December 13, 1890 - Wilbur and Orville Wright print the "Dayton Tattler" in their print shop in Dayton, Ohio. The paper was the creation of Paul Laurence Dunbar, an African American poet.
December 29, 1890 - The Battle of Wounded Knee, South Dakota, occurs in the last major battle between United States troops and Indians. Hundreds of Indian men, women, and children are slain, along with twenty-nine soldiers.
June 1, 1890 - Preparations for the United States census begin using an automated tabulating machine with punch cards invented by Herman Hollerith. It was a historic moment in the history of computing; Hollerith's company eventually became IBM.
June 2, 1890 - The 1890 census indicates a population in the United States of 62,979,766, an increase of 25.5% since the 1880 census. Twenty miles east of Columbus, Indiana is now the geographic center of U.S. population.
March 3, 1891 - The 51st Congress of the United States passes the International Copyright Act of 1891.
April 1, 1891 - The Wrigley Company is founded in Chicago, Illinois, originally selling soap, baking powder, and the next year, chewing gum.
May 5, 1891 - Carnegie Hall, then known as Music Hall, opens its doors in New York with its first public performance under the guest conductor, Tchaikovsky.
May 20, 1891 - The first showing to a public audience, the convention of the National Federation of Women's Clubs, of Thomas A. Edison's new strip motion picture film occurred at Edison's West Orange, New Jersey laboratory. Later that year, Thomas Edison would patent the radio.
June 21, 1891 - Alternating current is transmitted for the first time by the Ames power plant near Telluride, Colorado by Lucien and Paul Nunn.
January 1, 1892 - Ellis Island, in New York Harbor, opens as the main east coast immigration center, and would remain the initial debarkation point for European immigrants into the United States until its closure in 1954. More than 12 million immigrants would be processed on the island during those years. Ellis Island replaced Castle Garden, in Manhattan, as the New York immigration center.

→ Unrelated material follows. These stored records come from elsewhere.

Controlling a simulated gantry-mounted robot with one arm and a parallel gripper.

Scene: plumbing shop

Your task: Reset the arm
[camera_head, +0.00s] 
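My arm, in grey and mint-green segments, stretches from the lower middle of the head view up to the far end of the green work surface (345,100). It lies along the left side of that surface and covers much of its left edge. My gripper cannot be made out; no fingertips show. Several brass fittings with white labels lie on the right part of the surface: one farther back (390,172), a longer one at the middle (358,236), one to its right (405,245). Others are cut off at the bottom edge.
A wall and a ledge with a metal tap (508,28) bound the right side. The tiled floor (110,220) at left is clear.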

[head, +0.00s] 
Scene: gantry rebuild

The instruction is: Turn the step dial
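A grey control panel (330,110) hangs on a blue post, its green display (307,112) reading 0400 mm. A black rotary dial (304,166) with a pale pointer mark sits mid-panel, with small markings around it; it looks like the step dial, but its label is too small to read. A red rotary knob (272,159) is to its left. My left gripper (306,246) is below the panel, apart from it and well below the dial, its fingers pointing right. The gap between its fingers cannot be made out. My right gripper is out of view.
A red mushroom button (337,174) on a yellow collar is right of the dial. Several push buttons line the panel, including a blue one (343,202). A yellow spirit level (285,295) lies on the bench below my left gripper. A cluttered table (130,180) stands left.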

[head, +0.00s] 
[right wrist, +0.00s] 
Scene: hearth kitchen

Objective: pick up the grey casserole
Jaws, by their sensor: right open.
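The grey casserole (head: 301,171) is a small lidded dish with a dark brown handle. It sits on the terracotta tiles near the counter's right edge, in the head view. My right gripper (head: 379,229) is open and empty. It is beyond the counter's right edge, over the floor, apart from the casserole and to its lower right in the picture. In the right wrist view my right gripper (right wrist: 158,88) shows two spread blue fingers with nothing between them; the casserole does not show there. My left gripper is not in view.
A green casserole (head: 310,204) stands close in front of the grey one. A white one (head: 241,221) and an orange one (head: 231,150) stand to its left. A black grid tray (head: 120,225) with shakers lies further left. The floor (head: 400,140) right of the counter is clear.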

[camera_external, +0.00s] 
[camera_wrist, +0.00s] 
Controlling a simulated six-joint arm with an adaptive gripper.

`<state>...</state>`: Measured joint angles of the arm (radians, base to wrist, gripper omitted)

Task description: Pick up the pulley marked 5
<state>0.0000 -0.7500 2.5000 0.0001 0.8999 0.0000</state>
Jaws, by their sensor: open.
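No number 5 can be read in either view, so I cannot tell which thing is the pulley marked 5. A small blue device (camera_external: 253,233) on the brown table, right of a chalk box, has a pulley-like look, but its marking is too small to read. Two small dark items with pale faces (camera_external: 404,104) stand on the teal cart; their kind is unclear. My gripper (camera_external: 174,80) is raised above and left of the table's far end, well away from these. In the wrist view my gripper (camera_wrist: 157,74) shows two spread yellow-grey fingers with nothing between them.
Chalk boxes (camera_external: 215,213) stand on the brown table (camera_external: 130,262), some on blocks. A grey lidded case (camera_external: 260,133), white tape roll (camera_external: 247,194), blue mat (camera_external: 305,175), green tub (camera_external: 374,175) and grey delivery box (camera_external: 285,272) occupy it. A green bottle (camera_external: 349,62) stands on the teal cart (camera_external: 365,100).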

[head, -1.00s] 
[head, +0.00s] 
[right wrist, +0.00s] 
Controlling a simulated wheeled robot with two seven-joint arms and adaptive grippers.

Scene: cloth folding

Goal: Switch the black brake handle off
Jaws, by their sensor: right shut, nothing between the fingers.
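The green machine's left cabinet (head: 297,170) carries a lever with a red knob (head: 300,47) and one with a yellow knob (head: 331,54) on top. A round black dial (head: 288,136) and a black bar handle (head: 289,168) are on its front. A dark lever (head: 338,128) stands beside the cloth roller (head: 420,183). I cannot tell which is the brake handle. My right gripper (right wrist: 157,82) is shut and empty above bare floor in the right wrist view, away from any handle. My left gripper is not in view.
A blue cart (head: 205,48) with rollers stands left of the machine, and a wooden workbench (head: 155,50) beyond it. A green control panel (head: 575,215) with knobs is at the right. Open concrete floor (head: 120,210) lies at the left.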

January 15, 1892 - James Naismith publishes the rules of basketball and the first official game of basketball is held five days later at the YMCA in Springfield, Massachusetts.
April 15, 1892 - The General Electric Company is formed, merging the Edison General Electric Company with the Thomson-Houston Company.
October 12, 1892 - The first recital of the Pledge of Allegiance in U.S. public schools is done to mark the 400th anniversary of Columbus Day.
November 8, 1892 - Grover Cleveland returns to the presidency with his victory in the presidential election over incumbent President Benjamin Harrison and People's Party candidate James Weaver. Weaver, who would receive over 1 million votes and 22 Electoral College votes, helped defeat Harrison, who garnered only 145 Electoral College votes to Cleveland's 277.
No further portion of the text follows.